O afastamento da presidenta Dilma, que significa um golpe nas liberdades democráticas, um golpe na nossa jovem democracia e sem dúvida um golpe em cada mulher e cada homem que legitimamente votaram na primeira mulher presidenta do Brasil, que por ser mulher sofreu todos os tipos de ataques e violências da imprensa golpista, de setores do Judiciário, de setores da Polícia Federal e da ala conservadora do Congresso Nacional que perdeu nas urnas e de maneira sorrateira e ilegítima desencadeou o golpe no Brasil. Repudiamos os ataques que a presidenta da República sofreu, que a atingiram principalmente na sua condição de mulher. Charges, memes, hashtags pornográficas, adesivos alusivos ao estupro da presidenta, reportagens de jornais e revistas traduzem o duro viés do discurso misógino, fundado no patriarcalismo estrutural, que existe na sociedade.
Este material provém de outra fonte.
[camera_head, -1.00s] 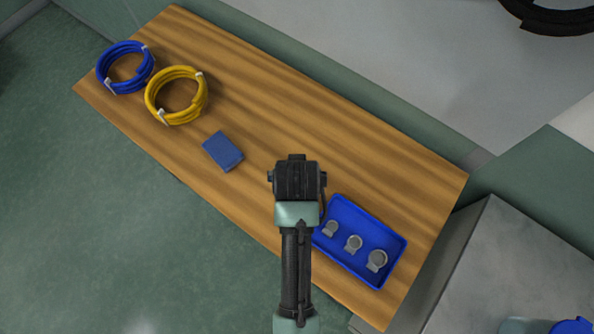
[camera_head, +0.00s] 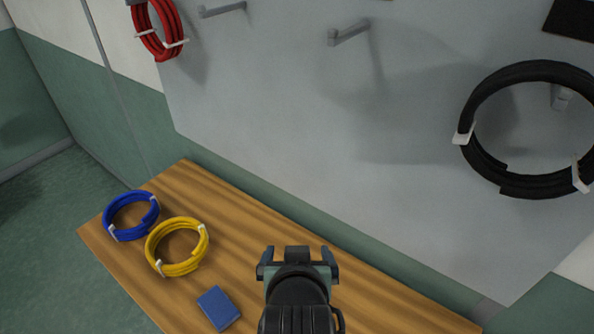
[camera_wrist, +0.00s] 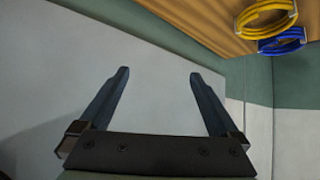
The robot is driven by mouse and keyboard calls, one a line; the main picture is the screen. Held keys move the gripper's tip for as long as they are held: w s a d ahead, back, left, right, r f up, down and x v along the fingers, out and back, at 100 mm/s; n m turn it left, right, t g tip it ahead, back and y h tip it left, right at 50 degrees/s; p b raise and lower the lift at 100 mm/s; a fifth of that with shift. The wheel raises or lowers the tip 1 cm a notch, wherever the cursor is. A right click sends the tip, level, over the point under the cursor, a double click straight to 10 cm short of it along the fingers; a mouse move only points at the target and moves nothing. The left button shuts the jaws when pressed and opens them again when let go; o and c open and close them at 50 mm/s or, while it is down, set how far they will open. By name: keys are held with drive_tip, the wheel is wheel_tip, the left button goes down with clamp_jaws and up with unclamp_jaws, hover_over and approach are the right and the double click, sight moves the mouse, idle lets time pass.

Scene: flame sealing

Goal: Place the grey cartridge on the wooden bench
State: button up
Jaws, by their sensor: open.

Tudo é feito para incapacitar, para desconstruir a imagem de Dilma, enquanto gestora e mulher, aos olhos do povo, o que agride não só a ela, mas a todas as mulheres.

O projeto “Ponte para o atraso”, representado pela bancada BBB (Boi,Bala,Bíblia) e liderado por Temer e seu “machisterio”, significa retrocedermos nos direitos da classe trabalhadora – RASGAR A CLT – significa a criminalização dos movimentos sociais, perdermos os recurso do pré-sal, o aumento das privatizações, o fim dos programas sociais, a retirada dos direitos das mulheres, potencializando cada vez mais a agenda conservadora que vem sendo imposta pelo conjunto de valores que ganham muita força com este governo interino que representa e fortalece o patriarcado, a misoginia, o feminicídio, a cultura do estupro e a violência contra as mulheres: negras, lésbicas, bissexuais, transexuais, prostitutas, ciganas, deficientes, enfim, todas as mulheres com suas diversidades e especificidades.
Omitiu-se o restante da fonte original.